**EXERCISE DATA:**
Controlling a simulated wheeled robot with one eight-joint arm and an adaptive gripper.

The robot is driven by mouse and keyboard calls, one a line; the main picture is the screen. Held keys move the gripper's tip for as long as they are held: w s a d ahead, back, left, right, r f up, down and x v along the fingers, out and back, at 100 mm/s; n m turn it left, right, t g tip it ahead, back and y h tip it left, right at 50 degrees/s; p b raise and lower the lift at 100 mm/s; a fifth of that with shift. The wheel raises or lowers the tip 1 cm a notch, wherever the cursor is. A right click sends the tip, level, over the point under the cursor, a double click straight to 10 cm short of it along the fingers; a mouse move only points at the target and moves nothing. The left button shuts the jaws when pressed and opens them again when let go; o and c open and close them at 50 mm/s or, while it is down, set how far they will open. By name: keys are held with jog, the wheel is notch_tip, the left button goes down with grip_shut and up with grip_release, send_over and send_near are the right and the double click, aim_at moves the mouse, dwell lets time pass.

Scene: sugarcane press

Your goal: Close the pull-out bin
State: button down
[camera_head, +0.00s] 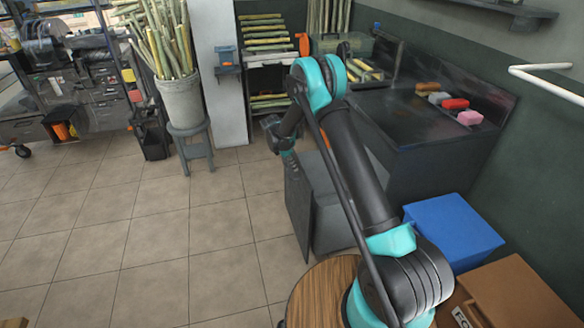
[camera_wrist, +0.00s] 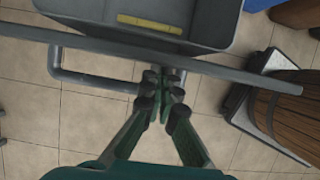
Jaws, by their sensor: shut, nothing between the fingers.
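The pull-out bin (camera_head: 328,207) is a grey box standing out from the dark counter, with a dark front panel (camera_head: 298,208) on its left side. In the wrist view, the grey bin (camera_wrist: 222,32) is at the top, with the panel edge (camera_wrist: 100,42) running across below it. A grey bar handle (camera_wrist: 95,82) sticks out from the panel. My gripper (camera_wrist: 163,78) is shut and empty, its fingertips at the handle's right part, just outside the panel. Whether they touch the handle is unclear. In the head view, my gripper (camera_head: 288,155) is above the panel's top edge, partly hard to make out.
The dark counter (camera_head: 440,130) holds coloured blocks. A blue box (camera_head: 452,228) and a cardboard box (camera_head: 520,292) stand at the right. A round wooden top (camera_head: 312,290) is near the front. A stool (camera_head: 192,145) bears a cane bucket (camera_head: 182,102). Tiled floor at left is clear.

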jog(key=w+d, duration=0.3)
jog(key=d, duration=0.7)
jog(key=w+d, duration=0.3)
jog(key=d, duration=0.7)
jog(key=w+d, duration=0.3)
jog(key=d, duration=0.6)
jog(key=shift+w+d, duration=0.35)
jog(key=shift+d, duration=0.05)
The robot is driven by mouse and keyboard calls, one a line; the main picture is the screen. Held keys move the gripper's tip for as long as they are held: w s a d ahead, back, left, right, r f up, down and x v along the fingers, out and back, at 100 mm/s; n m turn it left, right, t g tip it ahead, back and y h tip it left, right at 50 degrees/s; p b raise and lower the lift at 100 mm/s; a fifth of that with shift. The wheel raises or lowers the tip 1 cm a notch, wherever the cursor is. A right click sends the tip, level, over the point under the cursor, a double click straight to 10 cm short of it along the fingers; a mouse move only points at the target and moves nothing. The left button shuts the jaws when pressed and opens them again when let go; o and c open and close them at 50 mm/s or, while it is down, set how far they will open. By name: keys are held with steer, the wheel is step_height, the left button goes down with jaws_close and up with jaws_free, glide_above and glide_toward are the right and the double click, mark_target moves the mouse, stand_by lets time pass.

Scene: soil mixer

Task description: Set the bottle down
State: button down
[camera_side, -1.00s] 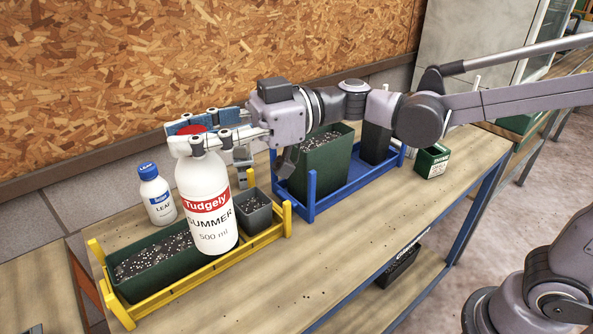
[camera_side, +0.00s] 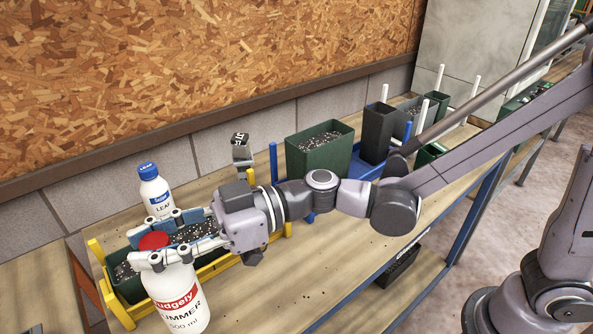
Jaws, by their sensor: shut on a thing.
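A white bottle with a red cap and a red "Tudgely SUMMER 500 ml" label (camera_side: 178,297) is upright at the lower left, in front of the yellow-railed tray (camera_side: 128,315). My gripper (camera_side: 149,248) reaches in from the right and is shut on its top, just around the cap. The bottle's base is close to the picture's bottom edge; I cannot tell whether it touches the table. A smaller white bottle with a blue cap marked "LEAF" (camera_side: 157,197) stands behind the tray, partly hidden by my gripper.
A green soil-filled trough (camera_side: 127,283) sits in the yellow tray. A green soil pot (camera_side: 320,155) and a dark tall pot (camera_side: 378,132) stand by the blue tray behind my arm. A grey item with a dark top (camera_side: 241,150) stands at the back.

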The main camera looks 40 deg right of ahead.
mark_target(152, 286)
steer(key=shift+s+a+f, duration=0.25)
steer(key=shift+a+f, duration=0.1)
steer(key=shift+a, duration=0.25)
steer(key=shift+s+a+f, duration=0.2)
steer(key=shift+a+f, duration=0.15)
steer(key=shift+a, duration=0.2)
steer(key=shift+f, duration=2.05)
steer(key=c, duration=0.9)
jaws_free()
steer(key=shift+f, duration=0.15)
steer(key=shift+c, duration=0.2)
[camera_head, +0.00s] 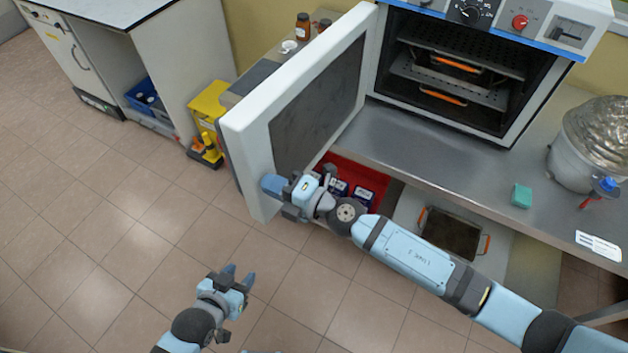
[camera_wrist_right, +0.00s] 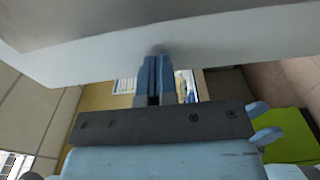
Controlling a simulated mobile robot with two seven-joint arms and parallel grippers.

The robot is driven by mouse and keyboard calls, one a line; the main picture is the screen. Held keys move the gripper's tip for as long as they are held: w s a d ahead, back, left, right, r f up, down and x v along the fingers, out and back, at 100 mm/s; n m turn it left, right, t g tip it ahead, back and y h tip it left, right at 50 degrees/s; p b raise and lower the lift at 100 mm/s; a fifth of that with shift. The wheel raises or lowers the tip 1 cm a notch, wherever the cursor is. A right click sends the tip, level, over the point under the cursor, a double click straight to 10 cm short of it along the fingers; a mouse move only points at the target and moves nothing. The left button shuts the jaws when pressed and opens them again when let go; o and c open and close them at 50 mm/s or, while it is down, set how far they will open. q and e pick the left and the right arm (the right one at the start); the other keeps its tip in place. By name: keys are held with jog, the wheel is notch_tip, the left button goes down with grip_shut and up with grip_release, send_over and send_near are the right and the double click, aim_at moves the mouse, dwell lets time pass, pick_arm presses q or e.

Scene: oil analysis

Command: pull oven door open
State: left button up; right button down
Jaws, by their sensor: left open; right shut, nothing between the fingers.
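The oven (camera_head: 468,85) stands on a metal bench with its door (camera_head: 300,105) swung wide open to the left. The dark inner window of the door faces the cavity, where racks with orange-handled trays show. My right gripper (camera_head: 273,186) is shut and empty, with its fingertips at the lower free edge of the door. In the right wrist view the closed fingers (camera_wrist_right: 155,78) reach up to the white door (camera_wrist_right: 160,50); I cannot tell whether they touch it. My left gripper (camera_head: 240,275) is open and empty above the floor, apart from the door.
The metal bench (camera_head: 430,150) holds a green block (camera_head: 521,196) and a foil-covered pot (camera_head: 592,145). A red crate (camera_head: 377,182) and a tray (camera_head: 450,235) sit below. Brown bottles (camera_head: 303,27) stand behind the door. The tiled floor at left is clear.

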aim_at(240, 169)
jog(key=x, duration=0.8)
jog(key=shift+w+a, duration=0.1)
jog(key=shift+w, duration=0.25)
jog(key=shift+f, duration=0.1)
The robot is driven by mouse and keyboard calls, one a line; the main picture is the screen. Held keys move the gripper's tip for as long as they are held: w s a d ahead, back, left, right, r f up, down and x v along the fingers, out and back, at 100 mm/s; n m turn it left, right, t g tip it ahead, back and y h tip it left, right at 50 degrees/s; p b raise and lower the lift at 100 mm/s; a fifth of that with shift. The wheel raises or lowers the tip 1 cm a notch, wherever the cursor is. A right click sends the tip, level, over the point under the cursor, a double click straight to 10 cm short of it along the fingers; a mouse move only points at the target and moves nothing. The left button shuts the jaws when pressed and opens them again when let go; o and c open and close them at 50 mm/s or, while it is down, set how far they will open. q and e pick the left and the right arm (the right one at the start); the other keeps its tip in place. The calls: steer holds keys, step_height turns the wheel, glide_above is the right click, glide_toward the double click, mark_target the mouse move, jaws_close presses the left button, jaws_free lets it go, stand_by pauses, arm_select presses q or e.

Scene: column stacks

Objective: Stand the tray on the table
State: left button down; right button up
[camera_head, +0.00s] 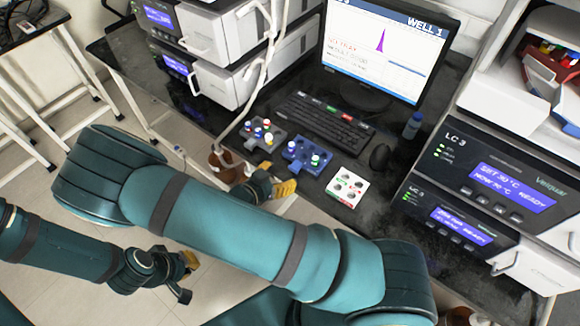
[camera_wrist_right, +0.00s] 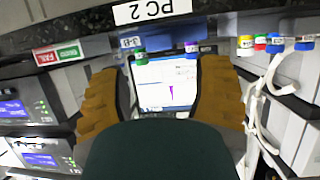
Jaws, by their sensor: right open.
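I cannot tell which one the task means. My right gripper (camera_head: 284,188) is open and empty by the table's front edge, just short of the blue tray. In the right wrist view its yellow fingers (camera_wrist_right: 165,98) are spread, with the monitor showing between them. My left gripper (camera_head: 186,275) hangs over the floor at lower left; its opening is unclear.
A keyboard (camera_head: 322,123), a monitor (camera_head: 385,50), a mouse (camera_head: 379,157) and a blue bottle (camera_head: 412,125) stand behind the trays. Instrument stacks flank them left (camera_head: 225,40) and right (camera_head: 490,180). Brown bottles (camera_head: 222,160) sit below the table edge.

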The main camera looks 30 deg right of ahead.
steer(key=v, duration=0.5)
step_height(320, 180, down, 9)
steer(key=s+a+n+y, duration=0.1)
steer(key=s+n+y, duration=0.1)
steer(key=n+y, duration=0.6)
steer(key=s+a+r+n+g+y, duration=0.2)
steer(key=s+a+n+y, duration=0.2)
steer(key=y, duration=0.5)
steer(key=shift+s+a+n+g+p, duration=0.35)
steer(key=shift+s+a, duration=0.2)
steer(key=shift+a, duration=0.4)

**TASK BRIEF:** Your answer should be only a number: how many lines of the data above contain the string "joint"?

**FINISHED EXERCISE:** 2